Ce discours quelque peu stéréotypé, débité sur fond de musique d’ascenseur, aurait pu simplement faire sourire. Mais, dans le monde académique, il a plutôt fait grincer des dents : la fondatrice de cette école à 12 900 euros l’année est la même qui a dirigé pendant plusieurs années… l’Ecole normale supérieure.

Derrière ce transfert de prestige, beaucoup ont vu un symbole cruel de la manière dont l’enseignement supérieur privé a tranquillement prospéré tandis que l’université, et plus largement l’enseignement supérieur public, était aux abois.

Un triplement des effectifs en vingt ans

Longtemps resté marginal, le secteur privé est en effet sorti discrètement de l’ombre ces dernières années. A la rentrée 2022, il accueillait plus d’un étudiant sur quatre, soit deux fois plus qu’en 2000. Sur la même période, les effectifs du secteur ont triplé !

Un changement de base dont l’opinion et les pouvoirs publics ont tardé à prendre conscience. Pourtant, toutes les planètes étaient alignées pour qu’un tel basculement opère.

La démographie, tout d’abord : portée par les générations nombreuses nées au début des années 2000, la population étudiante n’a cessé d’augmenter au cours des dernières années, frôlant la barre des trois millions en 2021. Des flux que l’université, chroniquement sous-dotée, peine à absorber, sa mauvaise réputation en faisant même un repoussoir pour certaines familles. La demande était donc là pour une offre alternative de formation.

Parcoursup, ensuite, a constitué « une forme de stimulation de la demande » de privé, selon la formule de la sociologue Annabelle Allouch.
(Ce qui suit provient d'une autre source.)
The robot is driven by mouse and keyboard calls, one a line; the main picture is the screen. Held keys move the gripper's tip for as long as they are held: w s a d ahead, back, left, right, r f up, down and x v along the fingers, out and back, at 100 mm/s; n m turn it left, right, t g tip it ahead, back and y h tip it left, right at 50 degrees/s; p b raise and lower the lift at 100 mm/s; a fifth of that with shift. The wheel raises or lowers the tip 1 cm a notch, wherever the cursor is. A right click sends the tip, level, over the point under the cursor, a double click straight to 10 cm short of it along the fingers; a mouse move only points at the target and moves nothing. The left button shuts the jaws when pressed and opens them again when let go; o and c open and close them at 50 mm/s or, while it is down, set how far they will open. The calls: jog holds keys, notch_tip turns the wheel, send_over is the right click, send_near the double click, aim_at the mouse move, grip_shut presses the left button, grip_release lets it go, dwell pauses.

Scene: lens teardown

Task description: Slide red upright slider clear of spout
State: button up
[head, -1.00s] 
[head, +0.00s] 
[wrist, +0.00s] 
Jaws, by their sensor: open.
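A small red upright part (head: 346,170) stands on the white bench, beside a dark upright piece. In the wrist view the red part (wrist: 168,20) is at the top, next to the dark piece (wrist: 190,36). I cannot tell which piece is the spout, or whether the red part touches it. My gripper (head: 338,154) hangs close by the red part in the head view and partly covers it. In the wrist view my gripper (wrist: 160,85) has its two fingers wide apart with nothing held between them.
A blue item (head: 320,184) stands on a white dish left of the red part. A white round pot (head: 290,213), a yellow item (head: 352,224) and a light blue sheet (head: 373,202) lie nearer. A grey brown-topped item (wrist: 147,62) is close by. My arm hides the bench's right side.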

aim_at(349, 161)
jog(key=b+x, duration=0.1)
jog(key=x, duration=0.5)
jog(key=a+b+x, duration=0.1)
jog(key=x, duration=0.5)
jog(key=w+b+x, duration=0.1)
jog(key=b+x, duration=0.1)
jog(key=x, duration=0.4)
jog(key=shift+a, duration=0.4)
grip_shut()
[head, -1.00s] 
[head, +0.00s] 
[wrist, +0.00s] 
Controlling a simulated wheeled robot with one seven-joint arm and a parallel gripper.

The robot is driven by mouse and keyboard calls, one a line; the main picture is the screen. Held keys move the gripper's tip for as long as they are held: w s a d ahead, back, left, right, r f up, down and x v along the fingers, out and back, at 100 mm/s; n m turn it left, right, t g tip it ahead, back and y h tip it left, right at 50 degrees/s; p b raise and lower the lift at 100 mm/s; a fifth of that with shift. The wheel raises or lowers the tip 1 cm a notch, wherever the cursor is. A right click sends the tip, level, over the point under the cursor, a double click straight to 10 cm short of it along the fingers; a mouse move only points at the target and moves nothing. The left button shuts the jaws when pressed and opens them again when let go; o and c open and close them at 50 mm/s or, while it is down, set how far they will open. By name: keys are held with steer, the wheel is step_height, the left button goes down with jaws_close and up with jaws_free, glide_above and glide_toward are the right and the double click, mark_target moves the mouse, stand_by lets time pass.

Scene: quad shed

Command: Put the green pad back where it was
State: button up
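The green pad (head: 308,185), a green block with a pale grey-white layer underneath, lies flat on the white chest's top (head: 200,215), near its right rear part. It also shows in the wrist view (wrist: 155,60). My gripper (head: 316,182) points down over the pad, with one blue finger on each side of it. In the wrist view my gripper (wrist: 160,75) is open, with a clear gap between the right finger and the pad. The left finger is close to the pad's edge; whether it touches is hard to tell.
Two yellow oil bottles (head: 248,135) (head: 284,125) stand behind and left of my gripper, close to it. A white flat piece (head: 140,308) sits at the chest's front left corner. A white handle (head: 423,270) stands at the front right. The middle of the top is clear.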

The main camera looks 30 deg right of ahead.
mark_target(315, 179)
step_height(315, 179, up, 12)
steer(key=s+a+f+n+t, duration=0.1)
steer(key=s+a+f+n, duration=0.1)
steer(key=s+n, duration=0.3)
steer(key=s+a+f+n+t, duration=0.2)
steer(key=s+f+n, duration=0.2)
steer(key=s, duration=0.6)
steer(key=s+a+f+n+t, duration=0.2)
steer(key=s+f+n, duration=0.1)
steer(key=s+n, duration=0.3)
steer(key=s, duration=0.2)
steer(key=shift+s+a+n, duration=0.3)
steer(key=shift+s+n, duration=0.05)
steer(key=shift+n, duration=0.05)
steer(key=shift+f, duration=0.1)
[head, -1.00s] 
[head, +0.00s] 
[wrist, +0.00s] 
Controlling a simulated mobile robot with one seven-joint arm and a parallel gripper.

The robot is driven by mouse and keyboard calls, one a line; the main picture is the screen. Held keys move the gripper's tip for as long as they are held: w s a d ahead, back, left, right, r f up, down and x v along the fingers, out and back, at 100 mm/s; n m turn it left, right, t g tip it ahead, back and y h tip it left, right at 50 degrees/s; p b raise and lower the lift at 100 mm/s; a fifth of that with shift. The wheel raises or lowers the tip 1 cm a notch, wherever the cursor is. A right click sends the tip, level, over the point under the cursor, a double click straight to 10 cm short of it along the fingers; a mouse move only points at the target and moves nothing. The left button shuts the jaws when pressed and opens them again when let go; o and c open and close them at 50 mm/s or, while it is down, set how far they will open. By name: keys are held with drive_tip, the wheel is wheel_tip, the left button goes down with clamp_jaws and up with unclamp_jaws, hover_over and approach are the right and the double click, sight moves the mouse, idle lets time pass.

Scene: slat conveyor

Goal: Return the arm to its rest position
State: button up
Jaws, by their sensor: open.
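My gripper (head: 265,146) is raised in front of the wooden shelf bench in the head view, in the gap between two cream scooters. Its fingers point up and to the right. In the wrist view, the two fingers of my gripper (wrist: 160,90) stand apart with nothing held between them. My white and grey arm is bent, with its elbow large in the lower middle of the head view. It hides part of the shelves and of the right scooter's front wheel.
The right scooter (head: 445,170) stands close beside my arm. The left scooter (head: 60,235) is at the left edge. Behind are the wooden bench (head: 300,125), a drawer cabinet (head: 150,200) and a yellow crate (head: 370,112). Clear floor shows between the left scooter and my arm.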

Stressante, souvent cruelle pour les élèves les plus faibles et ceux issus de la filière pro relégués en fin de classement, imprévisible pour les enfants de classes moyennes et supérieures, la plate-forme d’affectation dans le supérieur fait l’unanimité contre elle dans les familles.

La voie était ainsi pavée pour le développement d’une offre privée, en partie accessible en dehors de Parcoursup, jouant la carte de la sécurité et du recrutement sur la base de la « motivation » davantage que sur le dossier scolaire, ce qui a tout pour rassurer à la fois les bacheliers les plus inquiets et leurs parents.

Le soutien public à l’apprentissage, enfin, a constitué une manne pour le secteur. La loi pour la liberté de choisir son avenir professionnel (2018) a notamment simplifié les conditions de création des centres de formation d’apprentis et repoussé l’âge limite de l’apprentissage de 25 à 29 ans.

En 2020, les aides ont été revalorisées et élargies à l’enseignement supérieur jusqu’à bac+5. Comme l’expliquent les députées Béatrice Descamps et Estelle Folest :

« Du point de vue de l’établissement, l’apprentissage permet d’augmenter le nombre d’élèves inscrits ainsi que les ressources de l’école. Il permet d’économiser sur les dépenses de formation, puisqu’une partie importante de la formation de l’apprenti a lieu en entreprise. »

A ces facteurs externes, viennent certes s’ajouter les forces propres des établissements privés, en particulier leur capacité à proposer une offre de formation dans certains domaines où le secteur public n’a pas pu ou su suivre.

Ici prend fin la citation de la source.